Sarah and Meg running Dad into the finish line. 🙂

After the race, Taylor was a good sport and let me stop at Highline State Park on the way back to Fruita to get “acclimatized” to the water.  It was a BALMY 52 degrees.  After reading all these open water swimming books, I was CERTAIN I would be SO AWESOME at swimming in the open water.   I totally wasn’t.  It was pretty sad.  All those same feelings I have always had in open water re-surfaced and were twice as bad because the water was murky.  I thought I had open water swimming down pat, but I realize that I have not swum in anything but clear open water, so I kinda freaked.  But I did several hundred yards, even if it was fifty yards out and back several times.  I haven’t ever swam in a wetsuit, so it was good to know what that would feel like before my race in Las Vegas in a couple of weeks.

I am glad I went swimming there, since my goal is to complete an Olympic distance triathlon in that same water in October.  That’s right, I signed up for the Desert’s Edge Triathlon in October at Highline State Park.  It will be my first Olympic length triathlon, if I make it that far.  I sure hope I do, since it will look weird if we just happen to be camping there for the weekend and not doing the race.

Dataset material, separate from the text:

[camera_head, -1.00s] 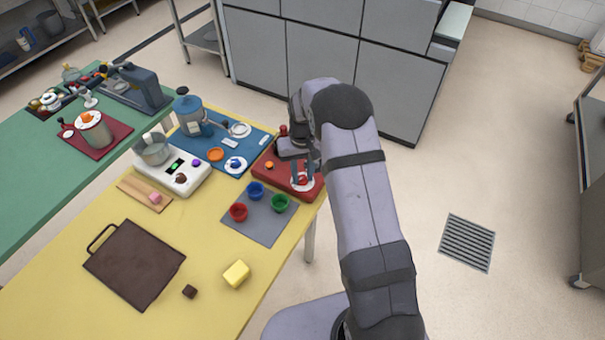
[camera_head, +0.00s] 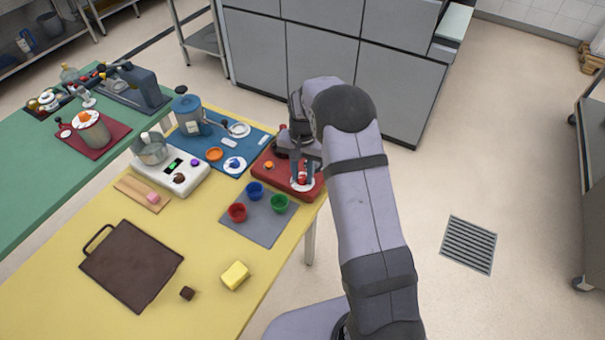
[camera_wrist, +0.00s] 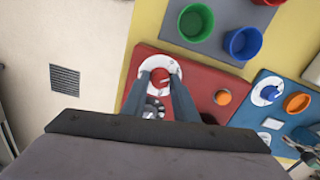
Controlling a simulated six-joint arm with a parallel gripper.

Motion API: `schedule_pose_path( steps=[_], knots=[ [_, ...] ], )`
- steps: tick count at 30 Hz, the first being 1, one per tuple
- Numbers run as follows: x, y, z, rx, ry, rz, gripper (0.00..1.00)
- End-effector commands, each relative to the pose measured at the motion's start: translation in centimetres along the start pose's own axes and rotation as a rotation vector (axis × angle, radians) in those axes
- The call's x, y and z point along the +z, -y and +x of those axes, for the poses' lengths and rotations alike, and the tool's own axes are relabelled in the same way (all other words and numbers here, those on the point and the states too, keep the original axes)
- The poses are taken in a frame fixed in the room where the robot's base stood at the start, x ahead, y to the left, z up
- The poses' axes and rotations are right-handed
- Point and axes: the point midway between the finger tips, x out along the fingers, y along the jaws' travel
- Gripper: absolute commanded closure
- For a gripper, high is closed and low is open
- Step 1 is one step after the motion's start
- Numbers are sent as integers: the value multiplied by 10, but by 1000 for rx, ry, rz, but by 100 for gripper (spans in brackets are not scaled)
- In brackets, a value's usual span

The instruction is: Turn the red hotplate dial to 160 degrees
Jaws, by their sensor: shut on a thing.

I am pretty excited to end our race season in Fruita as well, since I pretty much love the place.  Mostly because of its proximity to Kohl’s in Grand Junction.  And they remodeled the City Market in GJ, so it has a very large natural beauty products section which smells a lot like Whole Foods Market, which I imagine is the closest the Western Slope will ever get to having a Whole Foods.  I could have stayed in that section of the City Market for the day it smelled so good. As it was, I walked in for a toothbrush and to let my kids pee (since the city parks don’t open their public restrooms until 7:30 AM) and walked out with $30-plus of natural products.  Plus, in Fruita, they have awesome food, camping, and a dinosaur museum,  which Sarah thinks is the best thing since macaroni and cheese.  Which she consumed at least 3 times in our 36 hour trip.  WTF, you might say?  I say, Welcome to Fruita.  And welcome to racing season.  Pretty psyched for what’s ahead.